Task instructions
All lines in which the word "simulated" occurs are to be extracted.

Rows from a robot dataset
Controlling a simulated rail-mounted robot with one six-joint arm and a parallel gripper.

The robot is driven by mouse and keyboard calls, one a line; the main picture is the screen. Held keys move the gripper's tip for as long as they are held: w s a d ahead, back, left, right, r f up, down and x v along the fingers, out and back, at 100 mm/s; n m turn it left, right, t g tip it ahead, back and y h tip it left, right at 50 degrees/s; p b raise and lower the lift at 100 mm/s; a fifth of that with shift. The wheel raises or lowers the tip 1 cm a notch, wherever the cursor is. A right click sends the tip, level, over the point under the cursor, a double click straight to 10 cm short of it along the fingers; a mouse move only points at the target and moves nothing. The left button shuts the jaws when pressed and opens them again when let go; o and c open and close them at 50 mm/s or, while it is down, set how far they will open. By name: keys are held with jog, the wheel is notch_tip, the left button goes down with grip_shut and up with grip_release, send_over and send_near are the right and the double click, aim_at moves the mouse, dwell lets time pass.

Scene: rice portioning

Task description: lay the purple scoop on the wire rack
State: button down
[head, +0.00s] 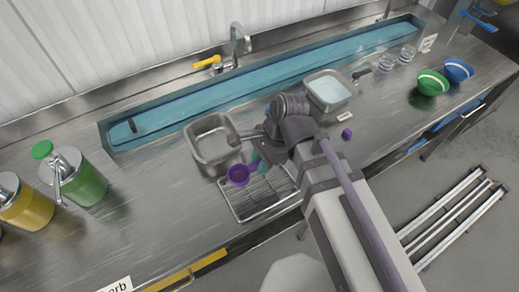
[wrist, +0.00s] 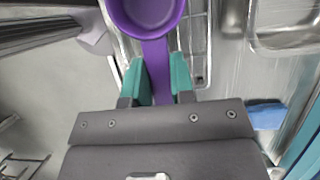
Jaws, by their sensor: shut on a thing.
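The purple scoop (head: 238,175) has a round bowl and shows over the left end of the wire rack (head: 233,212) in the head view. In the wrist view the scoop (wrist: 157,50) points away from me, its bowl at the top edge. My gripper (wrist: 159,76) has teal fingers shut on the scoop's handle. In the head view my gripper (head: 257,163) is partly hidden by my arm. The rack (wrist: 199,45) also shows behind the scoop in the wrist view. I cannot tell whether the scoop touches the rack.
An empty metal pan (head: 210,140) sits just behind the rack. Another pan (head: 328,91) with pale contents stands to the right. Green (head: 432,83) and blue (head: 458,70) bowls are at far right. Counter left of the rack is clear.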

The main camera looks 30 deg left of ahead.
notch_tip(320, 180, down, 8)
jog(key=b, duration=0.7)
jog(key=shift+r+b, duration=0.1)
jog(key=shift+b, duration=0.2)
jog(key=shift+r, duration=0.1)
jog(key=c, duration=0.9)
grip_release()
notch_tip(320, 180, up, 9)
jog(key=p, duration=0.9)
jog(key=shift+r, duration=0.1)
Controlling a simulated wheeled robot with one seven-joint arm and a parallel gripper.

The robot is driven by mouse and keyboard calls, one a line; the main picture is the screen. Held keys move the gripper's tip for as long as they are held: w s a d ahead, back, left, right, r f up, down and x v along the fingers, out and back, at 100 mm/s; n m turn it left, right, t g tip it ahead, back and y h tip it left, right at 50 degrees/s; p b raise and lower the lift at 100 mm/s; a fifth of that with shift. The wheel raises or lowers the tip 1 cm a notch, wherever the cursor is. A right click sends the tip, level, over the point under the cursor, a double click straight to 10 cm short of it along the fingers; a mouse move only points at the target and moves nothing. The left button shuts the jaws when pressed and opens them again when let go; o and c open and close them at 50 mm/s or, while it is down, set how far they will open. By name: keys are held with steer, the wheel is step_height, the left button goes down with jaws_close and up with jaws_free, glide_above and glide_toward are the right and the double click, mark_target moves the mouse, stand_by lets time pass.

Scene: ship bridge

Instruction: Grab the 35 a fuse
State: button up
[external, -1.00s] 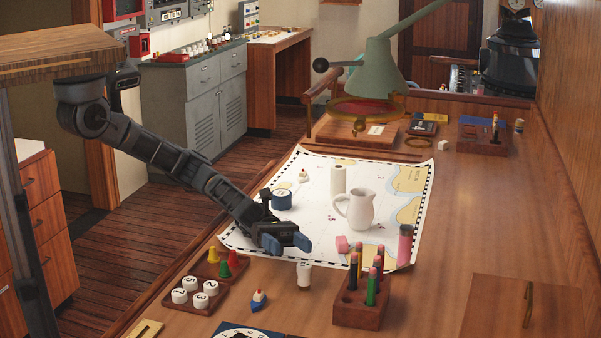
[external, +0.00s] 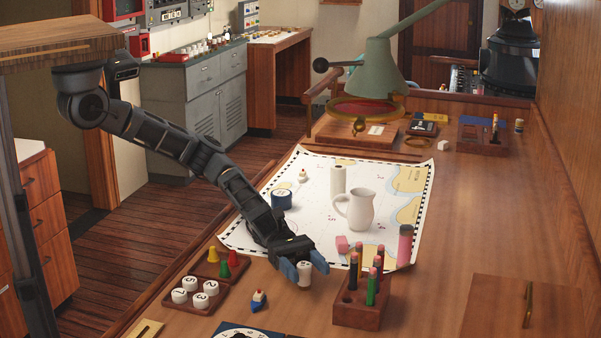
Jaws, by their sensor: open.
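A small white cylinder (external: 304,279), which looks like the fuse, stands upright on the wooden desk, just in front of the chart's near edge. A dark mark shows on it, but its rating is too small to read. My gripper (external: 304,268) is open, with its blue fingertips low on either side of the white cylinder. I cannot tell whether either fingertip touches it. The palm of my gripper is just behind and above it and hides the desk there.
A wooden block with upright pens (external: 360,307) stands close on the right.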

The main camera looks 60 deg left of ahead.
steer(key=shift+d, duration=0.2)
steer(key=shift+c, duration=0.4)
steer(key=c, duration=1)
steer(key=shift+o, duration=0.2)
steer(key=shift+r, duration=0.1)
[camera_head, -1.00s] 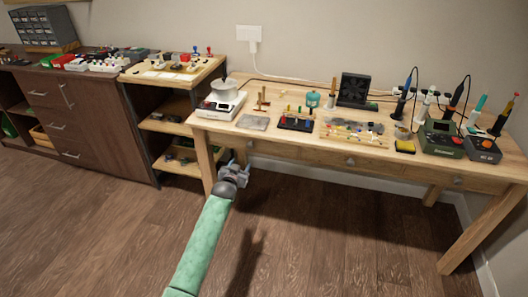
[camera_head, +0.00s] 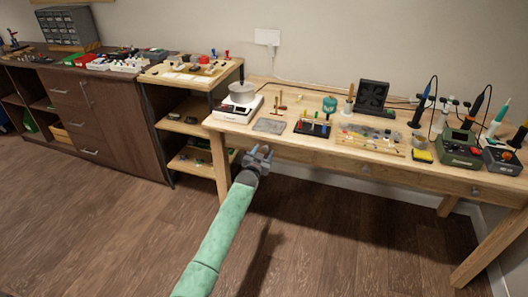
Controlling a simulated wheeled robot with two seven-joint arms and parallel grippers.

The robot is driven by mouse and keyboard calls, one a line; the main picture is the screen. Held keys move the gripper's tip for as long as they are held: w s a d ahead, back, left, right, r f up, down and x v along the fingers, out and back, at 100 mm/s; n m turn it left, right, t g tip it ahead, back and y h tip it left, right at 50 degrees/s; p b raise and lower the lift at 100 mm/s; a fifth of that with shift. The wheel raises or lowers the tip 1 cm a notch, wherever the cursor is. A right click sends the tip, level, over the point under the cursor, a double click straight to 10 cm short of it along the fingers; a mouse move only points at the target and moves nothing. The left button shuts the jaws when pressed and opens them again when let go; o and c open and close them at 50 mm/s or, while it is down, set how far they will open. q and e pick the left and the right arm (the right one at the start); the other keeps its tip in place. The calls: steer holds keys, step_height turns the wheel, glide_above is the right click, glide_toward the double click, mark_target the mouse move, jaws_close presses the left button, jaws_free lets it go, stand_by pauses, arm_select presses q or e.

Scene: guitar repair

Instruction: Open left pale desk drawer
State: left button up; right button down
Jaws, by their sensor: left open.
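The pale wooden desk (camera_head: 330,142) stands along the wall at the right, with a row of drawer fronts under its top. Its left drawer front (camera_head: 293,153) looks closed and flush. My left gripper (camera_head: 263,151) is in front of this drawer with its fingers apart, pointing at the desk. It covers the area where the left drawer's knob is, so I cannot tell whether it touches the knob. The middle knob (camera_head: 365,170) and the right knob (camera_head: 475,191) show on the other drawers. My right gripper is not in view.
The desktop carries a scale with a pot (camera_head: 240,98), a black fan (camera_head: 371,96) and a soldering station (camera_head: 460,148). An open shelf unit (camera_head: 190,128) and a dark cabinet (camera_head: 115,125) stand at the left. The wooden floor (camera_head: 330,240) before the desk is clear.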

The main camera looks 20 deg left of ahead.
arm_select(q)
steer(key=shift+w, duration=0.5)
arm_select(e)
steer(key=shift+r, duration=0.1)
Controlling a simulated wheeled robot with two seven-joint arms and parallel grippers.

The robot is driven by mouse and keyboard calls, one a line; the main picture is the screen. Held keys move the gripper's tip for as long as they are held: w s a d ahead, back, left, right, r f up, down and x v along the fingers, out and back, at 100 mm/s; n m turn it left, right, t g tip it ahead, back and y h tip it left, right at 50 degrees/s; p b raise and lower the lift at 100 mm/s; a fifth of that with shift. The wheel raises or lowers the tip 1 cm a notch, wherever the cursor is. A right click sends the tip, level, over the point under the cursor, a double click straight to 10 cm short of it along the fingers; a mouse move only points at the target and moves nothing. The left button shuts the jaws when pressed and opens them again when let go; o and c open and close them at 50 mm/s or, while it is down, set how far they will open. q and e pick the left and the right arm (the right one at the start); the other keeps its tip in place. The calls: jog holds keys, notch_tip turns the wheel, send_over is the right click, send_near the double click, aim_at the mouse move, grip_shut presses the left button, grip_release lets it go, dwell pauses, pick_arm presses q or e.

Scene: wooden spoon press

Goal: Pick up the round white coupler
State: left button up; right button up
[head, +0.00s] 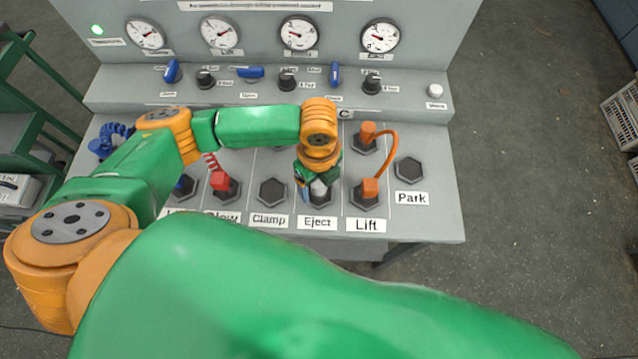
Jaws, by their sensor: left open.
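The round white coupler (319,187) stands in the hexagonal socket labelled Eject on the front deck of the grey console. Only a small pale part of it shows below my left gripper. My left gripper (316,184) is open and points down over the coupler, with its fingers beside it. The gripper body and wrist hide most of the coupler, so I cannot tell whether the fingers touch it. My right gripper is not in view.
An orange coupler (370,188) with an orange hose stands close by at Lift. A red coupler (222,184) stands to the left. The Clamp socket (272,191) and Park socket (409,169) are empty. Gauges (299,33) and knobs line the console behind.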

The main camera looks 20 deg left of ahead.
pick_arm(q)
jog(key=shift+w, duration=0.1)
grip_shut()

Completed task
Controlling a simulated rail-mounted robot with one six-joint arm and a parallel gripper.
Controlling a simulated wheeled robot with one seven-joint arm and a parallel gripper.
Controlling a simulated wheeled robot with two seven-joint arms and parallel grippers.
Controlling a simulated wheeled robot with two seven-joint arms and parallel grippers.

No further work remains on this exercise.